After the stand-off in Spa over the way Red Bull were using the Pirelli tyres beyond the manufacturer’s recommended limits, here at Monza Pirelli have got tough, setting lower than expected limits, which potentially gives Red Bull and others a headache.
The issue revolves around camber angle, the degree to which the tyres lean inwards at the top, relative to the bottom. Pirelli sets a recommended camber angle at each Grand Prix. Normally with plenty of dry running in practice they can evaluate their limits and set them appropriately for the race. However for some time they have been uneasy that Red Bull and others were pushing beyond the limits. The teams do this to help get heat into the tyres and to improve front grip on turn-in to corners. But Pirelli say they set the camber limits for safety reasons.
In Spa the matter came to a head when practice was wet and then in qualifying several teams experienced severe blistering, with Red Bull the most extreme. Mark Webber had to stop after just three laps of the race, Sebastian Vettel after five.
What happened then is very interesting and is the untold story behind Vettel’s Spa victory.

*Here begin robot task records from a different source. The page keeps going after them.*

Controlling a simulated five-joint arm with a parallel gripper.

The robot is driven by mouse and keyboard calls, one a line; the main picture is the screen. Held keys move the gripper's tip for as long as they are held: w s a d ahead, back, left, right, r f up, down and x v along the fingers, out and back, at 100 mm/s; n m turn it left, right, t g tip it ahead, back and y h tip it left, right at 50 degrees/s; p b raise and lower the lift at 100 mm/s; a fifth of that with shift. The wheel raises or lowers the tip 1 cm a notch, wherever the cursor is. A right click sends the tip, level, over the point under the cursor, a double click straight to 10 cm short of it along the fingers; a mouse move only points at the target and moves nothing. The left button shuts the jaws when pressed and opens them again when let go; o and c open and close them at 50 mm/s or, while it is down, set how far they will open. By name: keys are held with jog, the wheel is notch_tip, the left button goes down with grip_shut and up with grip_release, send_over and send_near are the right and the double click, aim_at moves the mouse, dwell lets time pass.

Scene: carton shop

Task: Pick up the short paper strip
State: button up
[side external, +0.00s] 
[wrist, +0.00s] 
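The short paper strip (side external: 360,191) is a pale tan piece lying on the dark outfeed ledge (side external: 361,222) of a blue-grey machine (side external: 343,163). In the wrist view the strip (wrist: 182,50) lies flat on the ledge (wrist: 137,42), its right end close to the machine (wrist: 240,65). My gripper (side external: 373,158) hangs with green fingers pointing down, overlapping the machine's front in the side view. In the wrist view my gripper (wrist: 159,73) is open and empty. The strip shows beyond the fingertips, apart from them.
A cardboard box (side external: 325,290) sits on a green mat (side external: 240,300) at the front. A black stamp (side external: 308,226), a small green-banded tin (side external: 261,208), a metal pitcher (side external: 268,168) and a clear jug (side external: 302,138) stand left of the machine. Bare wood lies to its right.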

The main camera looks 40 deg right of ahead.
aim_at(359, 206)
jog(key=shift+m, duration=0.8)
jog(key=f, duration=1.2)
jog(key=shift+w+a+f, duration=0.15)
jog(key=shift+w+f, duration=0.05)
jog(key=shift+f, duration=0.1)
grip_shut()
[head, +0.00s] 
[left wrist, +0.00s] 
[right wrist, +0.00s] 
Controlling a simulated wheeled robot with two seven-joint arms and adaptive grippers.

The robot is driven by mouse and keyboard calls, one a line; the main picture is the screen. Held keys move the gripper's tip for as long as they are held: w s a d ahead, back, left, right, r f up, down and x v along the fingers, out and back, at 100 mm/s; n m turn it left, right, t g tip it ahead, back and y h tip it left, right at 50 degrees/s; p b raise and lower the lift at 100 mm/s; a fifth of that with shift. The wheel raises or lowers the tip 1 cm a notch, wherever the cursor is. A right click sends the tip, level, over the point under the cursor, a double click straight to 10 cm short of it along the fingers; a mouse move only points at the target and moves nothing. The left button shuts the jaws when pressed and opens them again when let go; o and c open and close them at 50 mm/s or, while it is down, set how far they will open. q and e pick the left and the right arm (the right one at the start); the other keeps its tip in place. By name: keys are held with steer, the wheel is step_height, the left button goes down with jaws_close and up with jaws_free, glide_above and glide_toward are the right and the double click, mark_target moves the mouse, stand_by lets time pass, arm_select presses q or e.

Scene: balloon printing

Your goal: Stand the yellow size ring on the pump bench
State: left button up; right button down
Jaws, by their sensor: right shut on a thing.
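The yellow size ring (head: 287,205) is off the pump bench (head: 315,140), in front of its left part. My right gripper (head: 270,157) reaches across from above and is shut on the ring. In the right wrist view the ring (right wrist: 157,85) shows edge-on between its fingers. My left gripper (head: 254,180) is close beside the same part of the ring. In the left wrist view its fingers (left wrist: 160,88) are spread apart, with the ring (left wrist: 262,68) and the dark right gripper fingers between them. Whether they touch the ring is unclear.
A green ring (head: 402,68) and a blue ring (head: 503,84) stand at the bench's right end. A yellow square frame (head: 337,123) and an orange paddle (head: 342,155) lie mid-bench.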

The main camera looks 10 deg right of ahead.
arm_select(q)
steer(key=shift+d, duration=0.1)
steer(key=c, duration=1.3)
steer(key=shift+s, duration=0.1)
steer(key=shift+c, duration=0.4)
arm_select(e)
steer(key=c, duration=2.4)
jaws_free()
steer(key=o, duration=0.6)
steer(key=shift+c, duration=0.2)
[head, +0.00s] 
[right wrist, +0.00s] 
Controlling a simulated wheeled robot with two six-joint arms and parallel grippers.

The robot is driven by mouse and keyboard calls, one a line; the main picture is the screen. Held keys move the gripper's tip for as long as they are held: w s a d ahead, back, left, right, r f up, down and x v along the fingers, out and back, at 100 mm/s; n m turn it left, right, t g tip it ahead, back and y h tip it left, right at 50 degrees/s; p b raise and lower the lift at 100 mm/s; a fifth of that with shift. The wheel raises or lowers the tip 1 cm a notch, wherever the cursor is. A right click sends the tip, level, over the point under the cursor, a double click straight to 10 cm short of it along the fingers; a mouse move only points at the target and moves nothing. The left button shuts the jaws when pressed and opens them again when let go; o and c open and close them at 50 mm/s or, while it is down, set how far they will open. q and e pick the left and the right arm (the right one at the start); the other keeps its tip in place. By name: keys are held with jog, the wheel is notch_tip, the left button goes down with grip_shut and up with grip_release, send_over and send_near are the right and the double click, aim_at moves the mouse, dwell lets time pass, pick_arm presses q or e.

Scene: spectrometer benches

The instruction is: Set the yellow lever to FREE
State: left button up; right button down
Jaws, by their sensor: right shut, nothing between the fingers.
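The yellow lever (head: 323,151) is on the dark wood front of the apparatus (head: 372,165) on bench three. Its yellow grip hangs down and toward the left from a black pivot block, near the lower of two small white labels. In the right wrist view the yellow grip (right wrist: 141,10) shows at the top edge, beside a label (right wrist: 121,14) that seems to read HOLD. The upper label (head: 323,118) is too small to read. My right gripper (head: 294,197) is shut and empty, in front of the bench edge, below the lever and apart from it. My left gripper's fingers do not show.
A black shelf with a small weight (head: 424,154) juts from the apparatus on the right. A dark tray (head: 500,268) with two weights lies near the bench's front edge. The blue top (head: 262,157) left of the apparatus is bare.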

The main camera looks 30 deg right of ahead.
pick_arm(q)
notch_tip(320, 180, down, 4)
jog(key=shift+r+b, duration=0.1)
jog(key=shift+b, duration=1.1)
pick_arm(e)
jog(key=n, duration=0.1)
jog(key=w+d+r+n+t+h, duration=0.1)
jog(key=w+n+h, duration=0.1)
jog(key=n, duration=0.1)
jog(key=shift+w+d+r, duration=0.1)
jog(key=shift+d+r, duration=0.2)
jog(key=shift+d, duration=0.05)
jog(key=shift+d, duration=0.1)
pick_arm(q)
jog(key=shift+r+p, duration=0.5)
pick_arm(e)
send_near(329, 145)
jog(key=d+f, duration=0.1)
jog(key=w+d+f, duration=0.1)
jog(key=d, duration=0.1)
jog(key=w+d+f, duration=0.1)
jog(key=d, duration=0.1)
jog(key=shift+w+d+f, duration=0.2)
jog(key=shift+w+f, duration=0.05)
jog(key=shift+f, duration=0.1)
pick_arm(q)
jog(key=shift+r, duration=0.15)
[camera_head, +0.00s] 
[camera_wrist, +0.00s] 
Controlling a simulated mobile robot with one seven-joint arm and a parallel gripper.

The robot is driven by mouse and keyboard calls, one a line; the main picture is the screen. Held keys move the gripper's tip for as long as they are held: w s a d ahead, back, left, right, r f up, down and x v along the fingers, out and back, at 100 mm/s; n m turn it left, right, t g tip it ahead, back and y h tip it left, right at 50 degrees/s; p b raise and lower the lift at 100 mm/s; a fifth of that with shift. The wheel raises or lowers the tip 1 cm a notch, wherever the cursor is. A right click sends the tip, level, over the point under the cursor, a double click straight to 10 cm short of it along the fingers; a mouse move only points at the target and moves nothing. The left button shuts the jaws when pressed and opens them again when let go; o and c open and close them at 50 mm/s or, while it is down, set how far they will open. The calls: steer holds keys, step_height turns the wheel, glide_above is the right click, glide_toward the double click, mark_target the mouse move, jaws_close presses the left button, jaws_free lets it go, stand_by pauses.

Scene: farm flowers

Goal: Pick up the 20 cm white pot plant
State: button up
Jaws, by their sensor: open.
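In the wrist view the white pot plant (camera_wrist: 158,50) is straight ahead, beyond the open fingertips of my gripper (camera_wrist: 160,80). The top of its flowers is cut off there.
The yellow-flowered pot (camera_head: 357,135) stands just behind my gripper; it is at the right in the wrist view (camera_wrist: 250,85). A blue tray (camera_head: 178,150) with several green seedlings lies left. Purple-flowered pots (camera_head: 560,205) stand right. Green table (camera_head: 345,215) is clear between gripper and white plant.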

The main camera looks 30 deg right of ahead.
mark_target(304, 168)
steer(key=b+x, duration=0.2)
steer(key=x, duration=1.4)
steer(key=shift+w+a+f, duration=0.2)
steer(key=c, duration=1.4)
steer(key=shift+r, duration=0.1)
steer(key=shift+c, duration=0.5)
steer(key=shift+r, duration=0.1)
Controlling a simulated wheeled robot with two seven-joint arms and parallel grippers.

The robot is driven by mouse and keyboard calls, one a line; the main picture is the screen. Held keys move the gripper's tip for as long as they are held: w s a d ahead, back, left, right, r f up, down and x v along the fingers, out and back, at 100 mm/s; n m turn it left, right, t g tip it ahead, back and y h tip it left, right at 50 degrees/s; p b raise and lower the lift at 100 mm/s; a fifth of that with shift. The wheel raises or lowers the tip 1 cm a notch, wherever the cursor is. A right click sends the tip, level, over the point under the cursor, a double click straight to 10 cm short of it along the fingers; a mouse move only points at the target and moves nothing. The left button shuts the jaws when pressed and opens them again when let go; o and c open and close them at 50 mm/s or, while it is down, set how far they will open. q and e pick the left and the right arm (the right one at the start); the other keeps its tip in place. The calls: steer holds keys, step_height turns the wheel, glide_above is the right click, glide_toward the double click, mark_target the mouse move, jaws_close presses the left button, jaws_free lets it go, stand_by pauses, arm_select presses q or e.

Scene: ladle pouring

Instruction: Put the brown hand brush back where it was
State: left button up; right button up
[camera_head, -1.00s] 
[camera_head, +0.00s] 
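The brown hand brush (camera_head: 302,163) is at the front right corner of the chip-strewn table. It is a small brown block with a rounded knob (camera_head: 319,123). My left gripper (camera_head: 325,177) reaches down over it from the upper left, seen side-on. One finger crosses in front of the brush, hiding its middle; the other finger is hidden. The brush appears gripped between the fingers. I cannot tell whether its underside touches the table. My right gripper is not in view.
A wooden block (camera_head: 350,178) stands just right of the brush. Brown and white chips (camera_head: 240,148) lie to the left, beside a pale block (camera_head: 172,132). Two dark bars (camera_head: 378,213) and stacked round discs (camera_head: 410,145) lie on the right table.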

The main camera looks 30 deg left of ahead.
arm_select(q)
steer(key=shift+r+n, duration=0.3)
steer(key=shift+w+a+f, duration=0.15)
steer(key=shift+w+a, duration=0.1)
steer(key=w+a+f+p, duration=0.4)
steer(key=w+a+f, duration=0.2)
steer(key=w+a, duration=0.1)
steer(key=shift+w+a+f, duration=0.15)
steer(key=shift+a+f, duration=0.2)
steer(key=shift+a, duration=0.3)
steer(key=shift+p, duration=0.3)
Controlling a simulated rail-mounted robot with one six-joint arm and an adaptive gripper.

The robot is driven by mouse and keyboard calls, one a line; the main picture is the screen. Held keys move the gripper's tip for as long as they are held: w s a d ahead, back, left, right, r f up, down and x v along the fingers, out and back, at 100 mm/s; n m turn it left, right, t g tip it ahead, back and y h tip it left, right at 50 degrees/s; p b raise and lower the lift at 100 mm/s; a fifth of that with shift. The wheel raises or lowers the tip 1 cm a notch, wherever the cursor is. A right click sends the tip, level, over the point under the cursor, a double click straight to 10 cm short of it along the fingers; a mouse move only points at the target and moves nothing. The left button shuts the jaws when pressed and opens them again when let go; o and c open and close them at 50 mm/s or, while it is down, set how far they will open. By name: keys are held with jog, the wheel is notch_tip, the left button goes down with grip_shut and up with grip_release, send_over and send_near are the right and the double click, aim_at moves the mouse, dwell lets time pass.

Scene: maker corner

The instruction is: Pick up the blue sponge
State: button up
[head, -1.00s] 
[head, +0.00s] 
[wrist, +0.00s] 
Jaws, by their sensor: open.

When Webber stopped early, the engineers immediately cut open the tyre to see if the blistering had been likely to reach the point at which it threatened the integrity of the tyre. Was a failure imminent?
Quick analysis showed that the blistering was moving towards the outside, unlike Vettel’s and others’ tyres. This was communicated immediately to the strategists working on Vettel’s race and then formed the basis of how he planned the race, opting to do a long third stint on the soft tyre. It won him the race and is a great example of the kind of calm, winning teamwork they are exhibiting this season. They had the confidence to do that because of analysis of Webber’s “test” tyre.
Back to this weekend, Pirelli have set the camber limits at 3.25 degrees, which is lower than was being mooted following Spa. There had been talk of 3.5 degrees. This means that for some teams, there will be a little less grip on turn-in, with the possibility of some understeer.
But it will also be tougher for some to get heat into the tyres. Pirelli has brought a special batch of soft tyres with thinner treads. This is to avoid blistering with the very high wheel rotation speeds here at Monza. Blistering has always been an issue at Monza. It’s normally the rear tyres that suffer the most here.
The medium tyre has fewer problems with blistering and is there as a fall-back in the race, as Webber found to his relief in Spa.
“I’m sure that Pirelli will see how it is after Friday practice and review,” said Lewis Hamilton this evening. “But it will be interesting; understeer could be an issue for some people.”
What is perhaps not appreciated by outsiders is the huge increase in downforce from the floor this year – and therefore loading on the tyres – due to the blown diffusers. It’s some 15-20% higher than last year, far more than Pirelli could have expected when they designed and engineered the tyres for this year. Luckily the construction is quite conservative and can handle it.
Next year blown diffusers will be banned, so the downforce levels will drop significantly.